● REQUIRED WORK: Look through the records that follow. Copy every line containing the word "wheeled".

● RECORD SET:
○ ○ ○ ○ ○ ○ ○

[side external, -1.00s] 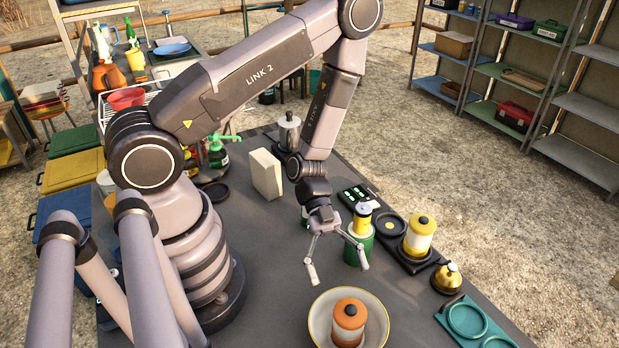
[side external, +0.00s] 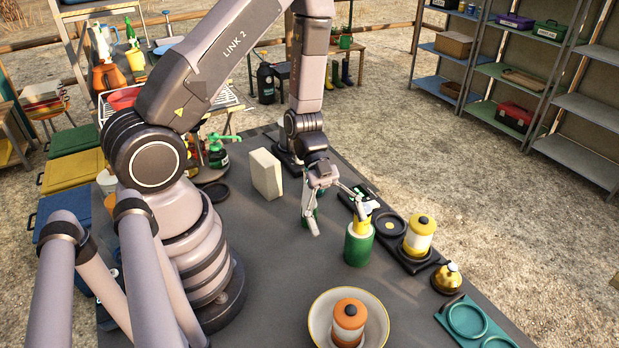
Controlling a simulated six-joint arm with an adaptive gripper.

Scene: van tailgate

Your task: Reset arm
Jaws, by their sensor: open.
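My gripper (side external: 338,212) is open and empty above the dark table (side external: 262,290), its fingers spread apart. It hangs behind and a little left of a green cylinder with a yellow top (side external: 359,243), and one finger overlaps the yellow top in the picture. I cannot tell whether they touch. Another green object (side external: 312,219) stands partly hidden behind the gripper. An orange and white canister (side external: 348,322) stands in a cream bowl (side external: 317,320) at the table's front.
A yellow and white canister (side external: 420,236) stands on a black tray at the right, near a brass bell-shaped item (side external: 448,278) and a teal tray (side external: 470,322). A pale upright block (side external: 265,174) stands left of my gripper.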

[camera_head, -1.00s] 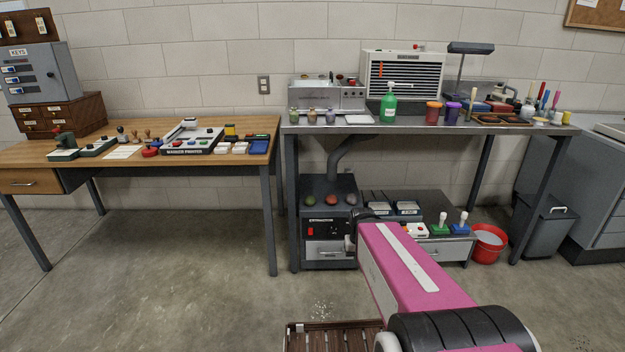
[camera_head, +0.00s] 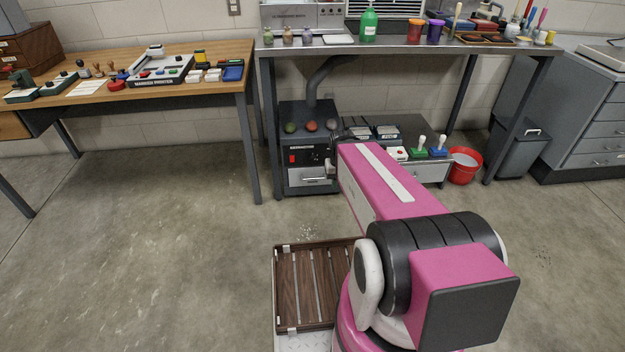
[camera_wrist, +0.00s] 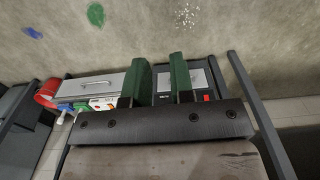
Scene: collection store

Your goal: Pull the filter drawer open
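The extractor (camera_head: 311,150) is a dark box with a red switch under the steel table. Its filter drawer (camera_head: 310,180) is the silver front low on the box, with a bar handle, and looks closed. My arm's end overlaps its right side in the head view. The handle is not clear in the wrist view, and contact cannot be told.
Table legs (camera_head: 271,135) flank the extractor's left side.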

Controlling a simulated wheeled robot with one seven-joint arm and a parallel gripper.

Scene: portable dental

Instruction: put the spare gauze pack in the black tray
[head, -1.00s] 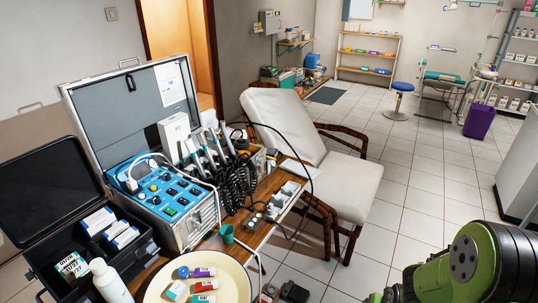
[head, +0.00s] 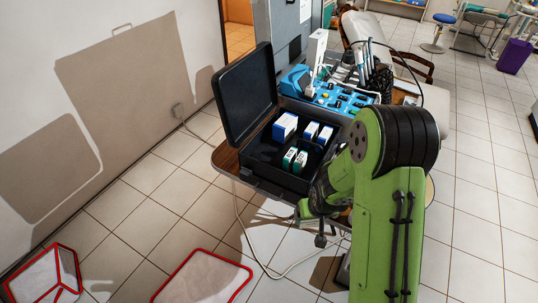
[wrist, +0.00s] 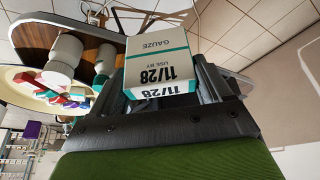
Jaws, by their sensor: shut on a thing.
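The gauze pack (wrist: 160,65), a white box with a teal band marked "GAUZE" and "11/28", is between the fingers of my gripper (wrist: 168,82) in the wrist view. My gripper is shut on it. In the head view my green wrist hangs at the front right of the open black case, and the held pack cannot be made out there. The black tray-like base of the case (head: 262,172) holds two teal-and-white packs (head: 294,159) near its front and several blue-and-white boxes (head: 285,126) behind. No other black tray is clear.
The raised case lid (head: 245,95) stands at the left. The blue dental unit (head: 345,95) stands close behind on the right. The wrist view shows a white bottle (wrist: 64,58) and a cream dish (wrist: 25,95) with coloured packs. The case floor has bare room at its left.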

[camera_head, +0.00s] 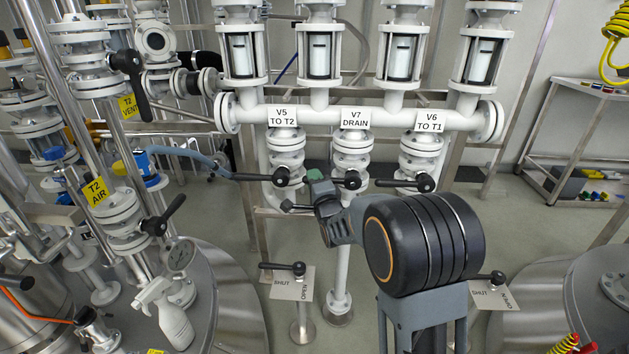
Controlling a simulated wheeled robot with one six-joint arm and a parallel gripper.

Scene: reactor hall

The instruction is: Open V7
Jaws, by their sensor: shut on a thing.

○ ○ ○ ○ ○ ○ ○

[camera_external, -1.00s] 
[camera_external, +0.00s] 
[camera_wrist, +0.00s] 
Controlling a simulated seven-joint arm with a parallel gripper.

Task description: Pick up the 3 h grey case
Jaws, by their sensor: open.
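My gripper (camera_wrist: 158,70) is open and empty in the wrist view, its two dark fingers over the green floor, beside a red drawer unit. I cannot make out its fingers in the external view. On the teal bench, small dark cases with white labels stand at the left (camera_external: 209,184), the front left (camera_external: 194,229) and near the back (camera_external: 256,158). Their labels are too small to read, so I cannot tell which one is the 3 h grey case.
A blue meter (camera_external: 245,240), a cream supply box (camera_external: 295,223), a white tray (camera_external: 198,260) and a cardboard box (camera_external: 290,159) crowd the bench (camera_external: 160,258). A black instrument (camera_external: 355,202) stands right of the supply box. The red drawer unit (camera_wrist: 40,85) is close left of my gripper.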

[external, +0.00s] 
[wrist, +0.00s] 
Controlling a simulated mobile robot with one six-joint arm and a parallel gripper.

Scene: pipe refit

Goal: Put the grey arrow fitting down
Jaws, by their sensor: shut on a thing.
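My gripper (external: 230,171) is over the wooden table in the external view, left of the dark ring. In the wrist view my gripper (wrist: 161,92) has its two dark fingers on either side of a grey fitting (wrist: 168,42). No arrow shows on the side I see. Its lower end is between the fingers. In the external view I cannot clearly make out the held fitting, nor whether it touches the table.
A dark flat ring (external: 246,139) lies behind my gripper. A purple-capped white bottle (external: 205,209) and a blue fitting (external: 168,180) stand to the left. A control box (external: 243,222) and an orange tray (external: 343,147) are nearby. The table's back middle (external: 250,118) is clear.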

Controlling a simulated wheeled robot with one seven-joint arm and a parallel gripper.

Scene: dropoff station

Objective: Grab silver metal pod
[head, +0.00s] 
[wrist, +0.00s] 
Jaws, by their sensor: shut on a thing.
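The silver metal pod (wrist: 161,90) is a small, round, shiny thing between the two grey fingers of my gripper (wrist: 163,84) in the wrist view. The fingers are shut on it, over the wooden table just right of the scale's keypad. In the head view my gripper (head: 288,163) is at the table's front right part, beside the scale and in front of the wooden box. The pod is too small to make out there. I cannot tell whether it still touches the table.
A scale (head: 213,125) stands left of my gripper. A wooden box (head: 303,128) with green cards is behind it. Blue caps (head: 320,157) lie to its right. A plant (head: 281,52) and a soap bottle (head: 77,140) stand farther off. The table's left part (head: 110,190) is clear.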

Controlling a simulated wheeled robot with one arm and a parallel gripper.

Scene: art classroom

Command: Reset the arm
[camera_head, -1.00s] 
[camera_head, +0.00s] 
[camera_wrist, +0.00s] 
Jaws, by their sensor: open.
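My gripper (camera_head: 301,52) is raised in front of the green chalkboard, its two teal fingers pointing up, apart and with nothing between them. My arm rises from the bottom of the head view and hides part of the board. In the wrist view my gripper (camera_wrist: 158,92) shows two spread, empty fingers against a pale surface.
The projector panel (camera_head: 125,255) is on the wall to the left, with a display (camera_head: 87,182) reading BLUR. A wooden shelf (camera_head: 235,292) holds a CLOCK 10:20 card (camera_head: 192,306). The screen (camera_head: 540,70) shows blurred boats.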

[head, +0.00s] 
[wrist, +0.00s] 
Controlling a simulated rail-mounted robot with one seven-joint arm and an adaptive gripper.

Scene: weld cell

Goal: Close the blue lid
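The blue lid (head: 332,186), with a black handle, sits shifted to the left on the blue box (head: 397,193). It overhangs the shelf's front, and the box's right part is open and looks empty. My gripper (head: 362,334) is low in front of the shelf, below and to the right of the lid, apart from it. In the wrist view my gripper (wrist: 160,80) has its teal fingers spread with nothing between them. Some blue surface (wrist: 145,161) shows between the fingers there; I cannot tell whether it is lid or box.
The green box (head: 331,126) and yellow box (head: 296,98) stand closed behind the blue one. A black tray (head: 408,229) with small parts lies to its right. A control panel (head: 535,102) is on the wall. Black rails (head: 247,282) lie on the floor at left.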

○ ○ ○ ○ ○ ○ ○

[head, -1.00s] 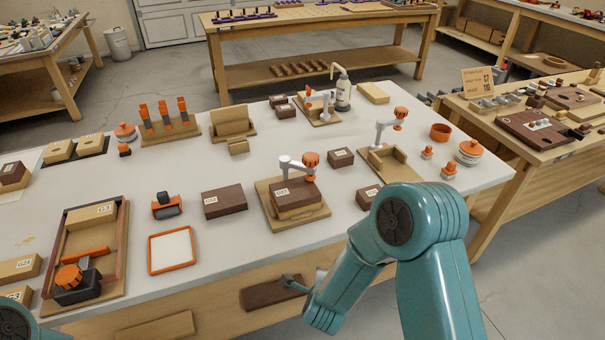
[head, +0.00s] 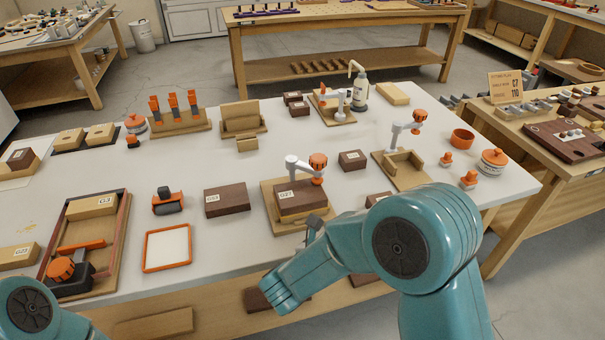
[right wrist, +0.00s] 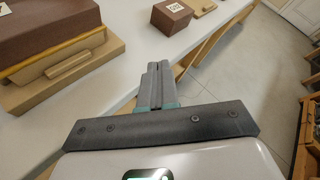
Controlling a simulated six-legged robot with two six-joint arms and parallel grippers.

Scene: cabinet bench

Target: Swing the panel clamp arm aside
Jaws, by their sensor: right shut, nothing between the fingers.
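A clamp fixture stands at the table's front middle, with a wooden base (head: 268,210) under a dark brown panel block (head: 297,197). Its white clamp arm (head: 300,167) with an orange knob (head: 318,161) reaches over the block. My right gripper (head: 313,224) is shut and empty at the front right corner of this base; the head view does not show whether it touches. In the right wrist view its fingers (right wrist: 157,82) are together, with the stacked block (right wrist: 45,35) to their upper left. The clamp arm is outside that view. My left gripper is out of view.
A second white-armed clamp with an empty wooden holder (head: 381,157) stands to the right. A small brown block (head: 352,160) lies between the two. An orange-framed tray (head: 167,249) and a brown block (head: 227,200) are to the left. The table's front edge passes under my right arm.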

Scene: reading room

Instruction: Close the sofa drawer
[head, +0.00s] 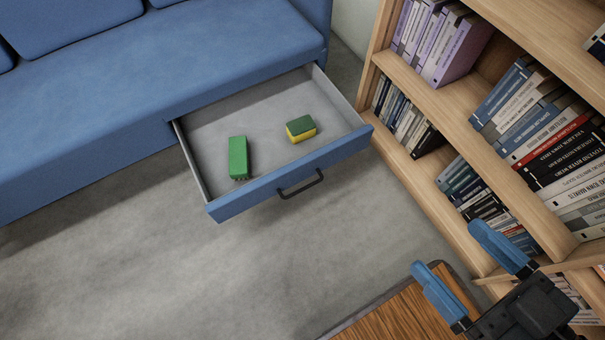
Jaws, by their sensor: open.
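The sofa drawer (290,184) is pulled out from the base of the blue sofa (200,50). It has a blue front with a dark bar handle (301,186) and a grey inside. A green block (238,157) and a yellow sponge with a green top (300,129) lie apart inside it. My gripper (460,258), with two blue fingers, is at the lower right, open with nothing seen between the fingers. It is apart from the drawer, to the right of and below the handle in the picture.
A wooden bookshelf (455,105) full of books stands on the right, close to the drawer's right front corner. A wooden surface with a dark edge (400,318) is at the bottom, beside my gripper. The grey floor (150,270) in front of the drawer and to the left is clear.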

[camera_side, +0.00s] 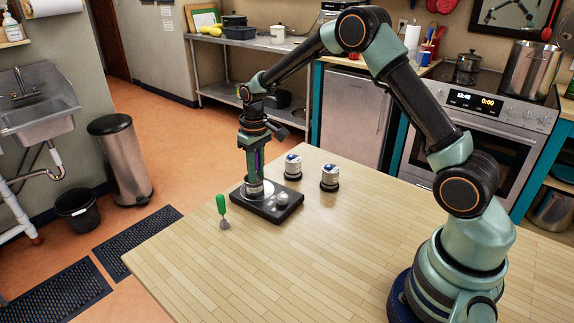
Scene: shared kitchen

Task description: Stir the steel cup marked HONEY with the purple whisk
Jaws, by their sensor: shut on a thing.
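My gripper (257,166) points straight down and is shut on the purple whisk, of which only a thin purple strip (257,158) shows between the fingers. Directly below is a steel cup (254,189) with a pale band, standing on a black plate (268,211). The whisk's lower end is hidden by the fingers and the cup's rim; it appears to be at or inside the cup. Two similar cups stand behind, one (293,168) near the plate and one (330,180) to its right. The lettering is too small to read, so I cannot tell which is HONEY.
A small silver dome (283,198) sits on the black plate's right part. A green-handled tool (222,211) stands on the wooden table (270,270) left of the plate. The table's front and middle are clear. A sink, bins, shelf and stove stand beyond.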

○ ○ ○ ○ ○ ○ ○

● SOLVED EXERCISE:
Controlling a simulated wheeled robot with one seven-joint arm and a parallel gripper.
Controlling a simulated wheeled robot with one six-joint arm and a parallel gripper.
Controlling a simulated wheeled robot with one seven-joint arm and a parallel gripper.
Controlling a simulated wheeled robot with one arm and a parallel gripper.

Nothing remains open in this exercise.